Reviews for Chalk
nutbuster chapter 1 . 9/29/2011
I feel like every sentence has it's own story.. and unfortunately, it's own abrupt ending. It's as if you have written a story with a "chose your own ending" format that stops short because we can't.

I enjoy the vagueness of it all, except I also like the significant details such as chalk, her white coat, the birds, looking down (and something else much more important, but it's escaped my mind..)
Bubbly Girl chapter 1 . 11/4/2010
Hmm... Interesting... :)

Peace, Love and Happiness! :)

~Bubbly Girl
Skyward Ending chapter 1 . 11/1/2010
Beautiful. Beautiful, beautiful. Strange, sad...and whimsically poetic. Perfect title, beginning, and ending. The middle...exquisite. God, you're good.
admirer chapter 1 . 8/10/2010
thaat was good really stunning
Capsaicin chapter 1 . 5/16/2010
Never have I read something quite like this. Most everything on here is all bright sunshine and happy endings, but this gives you a little more to think about. Kind of like a cliff-hanger, but not exactly.

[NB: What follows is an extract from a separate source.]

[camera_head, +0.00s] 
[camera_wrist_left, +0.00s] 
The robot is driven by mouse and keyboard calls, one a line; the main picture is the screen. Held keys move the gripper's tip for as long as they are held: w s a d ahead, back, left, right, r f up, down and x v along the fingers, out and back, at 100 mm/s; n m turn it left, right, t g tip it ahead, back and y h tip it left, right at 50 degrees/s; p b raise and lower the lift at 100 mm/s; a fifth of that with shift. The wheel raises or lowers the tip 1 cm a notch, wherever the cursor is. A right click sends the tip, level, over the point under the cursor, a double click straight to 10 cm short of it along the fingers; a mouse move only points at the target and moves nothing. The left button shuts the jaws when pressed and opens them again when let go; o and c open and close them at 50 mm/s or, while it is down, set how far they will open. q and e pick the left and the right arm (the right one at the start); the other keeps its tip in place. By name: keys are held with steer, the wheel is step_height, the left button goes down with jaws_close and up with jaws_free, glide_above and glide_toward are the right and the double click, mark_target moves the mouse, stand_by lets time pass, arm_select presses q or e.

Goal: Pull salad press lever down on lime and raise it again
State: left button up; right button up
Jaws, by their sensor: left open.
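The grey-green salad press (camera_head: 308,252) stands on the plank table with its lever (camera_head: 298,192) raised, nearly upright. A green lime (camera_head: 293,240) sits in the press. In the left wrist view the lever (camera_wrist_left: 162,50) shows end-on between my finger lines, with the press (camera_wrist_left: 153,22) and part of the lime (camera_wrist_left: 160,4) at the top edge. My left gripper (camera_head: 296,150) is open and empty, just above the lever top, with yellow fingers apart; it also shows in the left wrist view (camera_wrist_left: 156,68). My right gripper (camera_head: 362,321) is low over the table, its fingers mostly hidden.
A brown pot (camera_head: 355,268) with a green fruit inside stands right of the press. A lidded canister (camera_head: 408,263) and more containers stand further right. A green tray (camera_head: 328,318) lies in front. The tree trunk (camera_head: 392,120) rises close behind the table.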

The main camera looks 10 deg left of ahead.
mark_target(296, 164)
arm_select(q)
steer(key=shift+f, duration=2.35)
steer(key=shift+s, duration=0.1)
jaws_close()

Officially one of my favorite one-shots.
JamieBell chapter 1 . 7/5/2009
Oh my goodness, that was one of the most beautiful and heartbreaking stories I've ever read! Your imagery is stunning and moving. I love how you left them nameless-it makes them any two people playing the game of Life. The irony of the story is wonderfully crafted: he's drudging along half-asleep in his routine, and her entrance into his life wakes him up, while all along, he's just a part of her routine and game. It's so tragic. Wonderful writing! Thanks for sharing your talent with us!
pixy-dizzy chapter 1 . 7/2/2009
That was incredible. Your language was so delicate and beautiful. With that beauty, too, I felt this small melancholy. Or not small. Vast, but something that I couldn't pinpoint.

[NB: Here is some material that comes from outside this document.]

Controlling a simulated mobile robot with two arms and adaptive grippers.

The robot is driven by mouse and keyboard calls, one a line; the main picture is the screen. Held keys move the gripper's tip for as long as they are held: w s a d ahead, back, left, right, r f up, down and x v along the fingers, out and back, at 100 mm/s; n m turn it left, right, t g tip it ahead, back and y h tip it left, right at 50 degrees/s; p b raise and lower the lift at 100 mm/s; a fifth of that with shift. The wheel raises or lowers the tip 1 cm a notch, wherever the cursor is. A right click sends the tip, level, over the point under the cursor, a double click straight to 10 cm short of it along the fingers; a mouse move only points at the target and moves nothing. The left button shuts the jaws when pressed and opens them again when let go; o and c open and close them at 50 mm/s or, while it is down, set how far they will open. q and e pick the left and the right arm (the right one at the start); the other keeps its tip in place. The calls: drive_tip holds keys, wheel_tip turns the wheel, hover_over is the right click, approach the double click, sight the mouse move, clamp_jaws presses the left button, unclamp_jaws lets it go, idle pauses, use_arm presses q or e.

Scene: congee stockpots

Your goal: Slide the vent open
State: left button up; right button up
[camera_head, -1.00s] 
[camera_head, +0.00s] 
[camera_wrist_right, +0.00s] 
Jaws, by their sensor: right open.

There were so many things in this that touched me. The 'he' of this story's observance of age, told in the disappearance of his calluses and the stretch of his tshirts across his belly. This odd unfamiliarity with his body. There is a vague uncomfortableness in the way he and the woman-in-white relate to their physical selves as well as each other. Descriptions of baby birds and winter and sunlight.

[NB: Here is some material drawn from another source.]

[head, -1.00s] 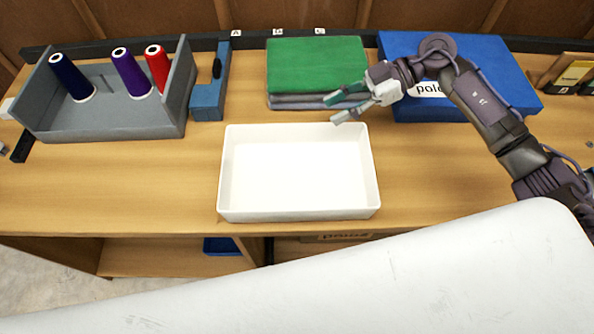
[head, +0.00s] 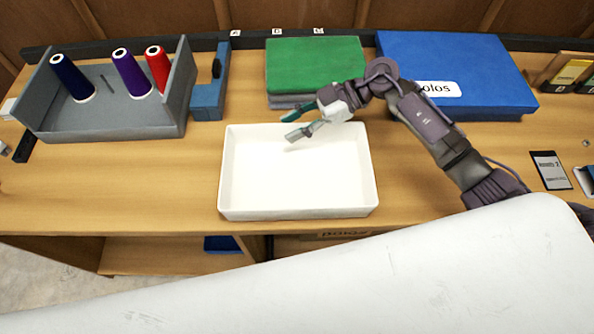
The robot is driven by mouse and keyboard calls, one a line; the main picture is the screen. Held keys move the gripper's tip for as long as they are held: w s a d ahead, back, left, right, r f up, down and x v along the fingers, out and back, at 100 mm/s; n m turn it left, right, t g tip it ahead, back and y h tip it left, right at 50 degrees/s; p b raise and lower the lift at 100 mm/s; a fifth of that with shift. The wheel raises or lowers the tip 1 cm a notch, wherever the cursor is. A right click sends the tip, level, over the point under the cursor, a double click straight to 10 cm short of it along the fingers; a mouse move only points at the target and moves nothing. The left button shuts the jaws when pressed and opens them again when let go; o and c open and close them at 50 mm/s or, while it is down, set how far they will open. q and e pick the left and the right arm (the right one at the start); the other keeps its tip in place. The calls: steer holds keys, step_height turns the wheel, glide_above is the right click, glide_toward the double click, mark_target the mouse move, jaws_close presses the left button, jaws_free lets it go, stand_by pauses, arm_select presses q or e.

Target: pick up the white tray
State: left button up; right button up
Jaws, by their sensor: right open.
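The white tray (head: 298,213) is a shallow, empty rectangular tray. It sits flat on the wooden table near its front edge, in the middle of the head view. My right gripper (head: 287,127) is open and empty. Its fingers point left and show over the tray's back rim. I cannot tell how high they are above the rim. Part of the back rim is hidden behind the gripper. My left gripper is not in view.
A grey bin (head: 110,132) with several thread cones stands at the left. A blue clamp-like block (head: 208,98) is beside it. Folded green cloth (head: 315,62) and a blue box (head: 455,65) lie behind the tray. Bare table (head: 120,195) is left of the tray.

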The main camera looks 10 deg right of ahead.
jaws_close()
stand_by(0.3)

This inspired me to put more effort into my writing so that maybe one day I'll be able to write as intelligently and feelingly as you.
Emma Ablaze chapter 1 . 7/1/2009
You have a gift. Seriously, you do. That was so profound and ambiguous and well written that I found myself thinking it was a short story in a book. Even the title is good. Very catchy. Wow.